| To do |
Return all lines from the listing below in which the string "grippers" occurs.

| Provided entries |
○ ○ ○
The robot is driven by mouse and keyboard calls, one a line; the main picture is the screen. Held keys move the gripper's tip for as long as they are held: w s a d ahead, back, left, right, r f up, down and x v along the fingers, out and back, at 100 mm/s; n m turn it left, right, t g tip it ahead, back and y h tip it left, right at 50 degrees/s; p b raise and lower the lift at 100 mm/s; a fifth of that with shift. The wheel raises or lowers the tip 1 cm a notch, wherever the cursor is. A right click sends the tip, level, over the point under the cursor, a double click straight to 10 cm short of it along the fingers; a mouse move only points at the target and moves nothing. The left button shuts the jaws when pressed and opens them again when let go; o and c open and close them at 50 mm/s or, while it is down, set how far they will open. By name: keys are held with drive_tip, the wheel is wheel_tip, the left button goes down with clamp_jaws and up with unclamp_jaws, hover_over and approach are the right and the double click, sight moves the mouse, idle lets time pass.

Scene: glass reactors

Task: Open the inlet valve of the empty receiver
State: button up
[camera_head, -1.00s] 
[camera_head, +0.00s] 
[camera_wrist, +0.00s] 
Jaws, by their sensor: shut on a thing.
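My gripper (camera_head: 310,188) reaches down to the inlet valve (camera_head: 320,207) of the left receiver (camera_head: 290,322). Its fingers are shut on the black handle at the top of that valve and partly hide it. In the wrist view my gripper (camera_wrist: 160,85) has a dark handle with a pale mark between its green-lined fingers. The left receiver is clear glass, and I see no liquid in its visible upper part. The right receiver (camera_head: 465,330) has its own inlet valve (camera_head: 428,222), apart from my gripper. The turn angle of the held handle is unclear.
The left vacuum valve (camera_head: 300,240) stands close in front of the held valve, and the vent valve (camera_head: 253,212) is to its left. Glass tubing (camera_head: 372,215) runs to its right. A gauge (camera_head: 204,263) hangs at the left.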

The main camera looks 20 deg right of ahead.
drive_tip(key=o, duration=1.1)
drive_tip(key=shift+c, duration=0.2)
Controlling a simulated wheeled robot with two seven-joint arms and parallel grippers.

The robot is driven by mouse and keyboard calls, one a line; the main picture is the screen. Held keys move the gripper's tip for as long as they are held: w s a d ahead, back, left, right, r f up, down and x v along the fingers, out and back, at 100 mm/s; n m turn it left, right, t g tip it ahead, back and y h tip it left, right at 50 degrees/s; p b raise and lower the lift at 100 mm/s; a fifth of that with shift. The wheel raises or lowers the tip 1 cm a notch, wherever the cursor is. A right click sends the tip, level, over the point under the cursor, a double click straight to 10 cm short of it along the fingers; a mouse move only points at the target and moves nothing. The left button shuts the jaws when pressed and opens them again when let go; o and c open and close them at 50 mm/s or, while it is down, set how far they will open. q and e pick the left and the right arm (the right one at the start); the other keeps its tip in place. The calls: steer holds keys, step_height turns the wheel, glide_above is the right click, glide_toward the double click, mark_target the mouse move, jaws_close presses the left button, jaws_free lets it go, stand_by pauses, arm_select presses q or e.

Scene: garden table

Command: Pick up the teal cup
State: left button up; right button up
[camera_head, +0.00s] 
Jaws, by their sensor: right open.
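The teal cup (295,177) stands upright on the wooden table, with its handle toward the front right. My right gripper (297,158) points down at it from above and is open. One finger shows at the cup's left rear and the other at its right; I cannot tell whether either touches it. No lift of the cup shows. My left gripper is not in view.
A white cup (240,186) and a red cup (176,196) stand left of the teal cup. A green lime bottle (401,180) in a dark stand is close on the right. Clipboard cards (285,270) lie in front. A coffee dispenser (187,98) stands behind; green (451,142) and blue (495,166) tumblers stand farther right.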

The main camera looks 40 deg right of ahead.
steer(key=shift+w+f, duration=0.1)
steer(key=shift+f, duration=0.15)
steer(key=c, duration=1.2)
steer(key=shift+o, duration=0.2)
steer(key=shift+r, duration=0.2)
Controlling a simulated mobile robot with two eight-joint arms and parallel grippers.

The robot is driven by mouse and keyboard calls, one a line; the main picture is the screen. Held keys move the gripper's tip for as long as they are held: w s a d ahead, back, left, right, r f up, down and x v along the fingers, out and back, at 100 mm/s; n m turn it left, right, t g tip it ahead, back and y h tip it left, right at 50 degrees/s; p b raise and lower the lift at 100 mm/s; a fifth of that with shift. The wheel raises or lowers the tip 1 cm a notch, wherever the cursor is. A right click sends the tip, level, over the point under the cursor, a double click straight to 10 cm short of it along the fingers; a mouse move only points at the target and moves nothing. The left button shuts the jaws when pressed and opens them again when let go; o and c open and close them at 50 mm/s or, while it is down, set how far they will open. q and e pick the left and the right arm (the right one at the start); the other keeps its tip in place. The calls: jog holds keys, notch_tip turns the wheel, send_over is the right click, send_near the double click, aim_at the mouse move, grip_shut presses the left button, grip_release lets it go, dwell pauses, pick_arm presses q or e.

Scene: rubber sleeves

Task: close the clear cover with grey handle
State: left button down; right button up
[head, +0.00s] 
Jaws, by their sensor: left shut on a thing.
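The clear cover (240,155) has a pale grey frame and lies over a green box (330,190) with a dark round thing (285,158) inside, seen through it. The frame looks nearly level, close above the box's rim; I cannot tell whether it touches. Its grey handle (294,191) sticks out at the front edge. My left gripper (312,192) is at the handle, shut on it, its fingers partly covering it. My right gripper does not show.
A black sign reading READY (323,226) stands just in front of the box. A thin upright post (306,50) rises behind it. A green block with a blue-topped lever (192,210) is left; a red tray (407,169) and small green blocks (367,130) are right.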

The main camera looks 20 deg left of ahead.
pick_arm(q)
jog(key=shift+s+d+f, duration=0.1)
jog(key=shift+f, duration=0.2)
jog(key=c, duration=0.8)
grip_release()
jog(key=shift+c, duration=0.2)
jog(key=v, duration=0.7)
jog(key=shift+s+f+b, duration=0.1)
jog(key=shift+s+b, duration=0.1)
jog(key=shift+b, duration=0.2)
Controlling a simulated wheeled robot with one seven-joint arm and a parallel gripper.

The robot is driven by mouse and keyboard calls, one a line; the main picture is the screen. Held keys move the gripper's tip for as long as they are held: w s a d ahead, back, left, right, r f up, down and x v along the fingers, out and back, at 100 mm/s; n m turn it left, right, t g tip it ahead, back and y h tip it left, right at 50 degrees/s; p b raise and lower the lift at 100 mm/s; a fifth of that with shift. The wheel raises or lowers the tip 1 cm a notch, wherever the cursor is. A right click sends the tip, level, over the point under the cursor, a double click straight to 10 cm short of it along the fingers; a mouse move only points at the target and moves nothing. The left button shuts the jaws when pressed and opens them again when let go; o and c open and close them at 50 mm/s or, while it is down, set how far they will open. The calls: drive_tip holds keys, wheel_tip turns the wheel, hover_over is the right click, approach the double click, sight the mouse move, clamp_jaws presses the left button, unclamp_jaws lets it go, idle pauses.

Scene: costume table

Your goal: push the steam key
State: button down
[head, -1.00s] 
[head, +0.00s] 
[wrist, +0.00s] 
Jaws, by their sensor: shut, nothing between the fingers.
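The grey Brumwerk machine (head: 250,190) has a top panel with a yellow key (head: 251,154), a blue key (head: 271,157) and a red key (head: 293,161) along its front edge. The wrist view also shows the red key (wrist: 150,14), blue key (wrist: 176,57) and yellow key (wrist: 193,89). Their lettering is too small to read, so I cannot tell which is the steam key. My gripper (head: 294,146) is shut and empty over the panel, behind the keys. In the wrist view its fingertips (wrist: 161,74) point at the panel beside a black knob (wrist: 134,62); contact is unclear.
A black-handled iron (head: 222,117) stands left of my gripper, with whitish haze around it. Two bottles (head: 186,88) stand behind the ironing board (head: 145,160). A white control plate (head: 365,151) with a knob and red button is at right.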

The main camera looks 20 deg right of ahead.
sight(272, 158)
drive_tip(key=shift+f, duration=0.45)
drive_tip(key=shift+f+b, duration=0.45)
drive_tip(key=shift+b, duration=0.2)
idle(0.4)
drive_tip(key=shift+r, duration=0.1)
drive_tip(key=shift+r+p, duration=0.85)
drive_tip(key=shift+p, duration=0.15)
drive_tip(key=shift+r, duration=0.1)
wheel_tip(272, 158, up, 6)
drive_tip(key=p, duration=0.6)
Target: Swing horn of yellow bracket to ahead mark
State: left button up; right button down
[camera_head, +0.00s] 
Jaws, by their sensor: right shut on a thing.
○ ○ ○
| Solution to this task |
Controlling a simulated wheeled robot with two seven-joint arms and parallel grippers.
Controlling a simulated mobile robot with two eight-joint arms and parallel grippers.

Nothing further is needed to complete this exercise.